Foreclosures in Maryland are occurring at over twice the national average, but homeowners have options says bankruptcy attorney Richard L. Gilman
“Contrary to popular belief, the loan modification process is not really about the homeowner’s hardship,” Gilman said. “While that is important, it is not the controlling factor.”
HYATTSVILLE, Maryland
November 18, 2014
Maryland has regularly been among the top states on foreclosure lists since the onset of the housing crisis in 2007, and October was no different. According to the monthly report from RealtyTrac, one out-of-every 400 Maryland housing units is facing foreclosure action — over twice the national average of 1-in-1,069.
This rise is reflected across all types of foreclosure actions compared to the September numbers, including a 29.4 percent rise in foreclosure auctions, a 44.2 percent rise in pre-foreclosures, and a staggering 337.7 percent rise in bank-owned foreclosure. That represents a 68% increase over the previous month, and a 30% increase from a year ago.
Maryland homeowners facing foreclosure have options to avoid foreclosure, and — in many cases — keep their homes, according to attorney Richard L. Gilman, co-founder and principle of Hyattsville and Rockville-based law firm, Gilman & Edwards, LLC.
Loan modification is one such option. Seeking a loan modification is an opportunity for homeowners to carefully present their situation to the lender in an attempt to lower monthly payments.
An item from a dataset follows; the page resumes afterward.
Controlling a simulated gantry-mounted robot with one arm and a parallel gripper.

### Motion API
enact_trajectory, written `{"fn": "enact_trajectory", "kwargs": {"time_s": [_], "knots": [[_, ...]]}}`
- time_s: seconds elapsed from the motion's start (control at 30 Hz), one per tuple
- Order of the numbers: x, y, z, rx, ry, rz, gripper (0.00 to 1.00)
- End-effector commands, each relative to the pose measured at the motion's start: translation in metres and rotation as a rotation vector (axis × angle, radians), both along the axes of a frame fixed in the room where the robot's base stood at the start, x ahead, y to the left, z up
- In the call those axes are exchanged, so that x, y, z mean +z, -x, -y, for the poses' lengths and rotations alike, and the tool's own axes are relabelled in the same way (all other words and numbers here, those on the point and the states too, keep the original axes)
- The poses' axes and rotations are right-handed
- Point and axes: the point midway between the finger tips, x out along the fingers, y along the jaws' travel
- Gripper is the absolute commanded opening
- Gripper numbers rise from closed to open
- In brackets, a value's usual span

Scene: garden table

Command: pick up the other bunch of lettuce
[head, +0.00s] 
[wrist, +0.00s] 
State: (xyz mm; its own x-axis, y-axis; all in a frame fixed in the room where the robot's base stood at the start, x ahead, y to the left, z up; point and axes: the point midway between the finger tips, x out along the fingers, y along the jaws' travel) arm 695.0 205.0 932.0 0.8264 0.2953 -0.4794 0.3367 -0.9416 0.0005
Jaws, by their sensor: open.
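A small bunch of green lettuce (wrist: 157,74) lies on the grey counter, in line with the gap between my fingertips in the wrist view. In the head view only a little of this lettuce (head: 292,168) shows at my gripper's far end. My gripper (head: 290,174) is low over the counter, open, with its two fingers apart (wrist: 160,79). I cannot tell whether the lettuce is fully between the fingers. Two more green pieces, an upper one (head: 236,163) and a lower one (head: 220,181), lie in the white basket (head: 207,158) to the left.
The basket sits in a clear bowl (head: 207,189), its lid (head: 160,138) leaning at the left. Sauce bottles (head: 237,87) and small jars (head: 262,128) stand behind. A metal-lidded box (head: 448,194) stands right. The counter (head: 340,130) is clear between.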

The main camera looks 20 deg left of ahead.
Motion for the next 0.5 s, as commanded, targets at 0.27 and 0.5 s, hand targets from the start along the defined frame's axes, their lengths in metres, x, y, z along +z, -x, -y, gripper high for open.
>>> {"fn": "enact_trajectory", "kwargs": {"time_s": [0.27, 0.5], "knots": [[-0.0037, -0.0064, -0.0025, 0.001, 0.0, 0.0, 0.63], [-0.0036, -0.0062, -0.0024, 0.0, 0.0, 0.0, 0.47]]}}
Lowering the monthly payment may be accomplished by a reduction of the interest rate, reduction of the outstanding loan balance, or extending the maturity date of the loan.
“Contrary to popular belief, the loan modification process is not really about the homeowner’s hardship,” Gilman said. “While that is important, it is not the controlling factor. Rather, a successful modification will generally turn on what is in the best interests of the lender. This requires a comprehensive understanding and knowledge of the mortgage lending industry, real estate trends, and other factors along with a proper compilation of all relevant financial information in order to maximize your chances of obtaining a loan modification or other loss mitigation relief.
“For example, through our efforts we were able to secure for one of our clients a loan modification that reduced her interest rate from 5% to 2%, and will include a loan balance reduction in excess of $150,000. This modification will enable our client to afford her house, and convert an underwater house to a worthwhile investment.”
If loan modification is not the best option, other loss mitigation options are available such as loan forbearance, a short sale, or deed in lieu of foreclosure.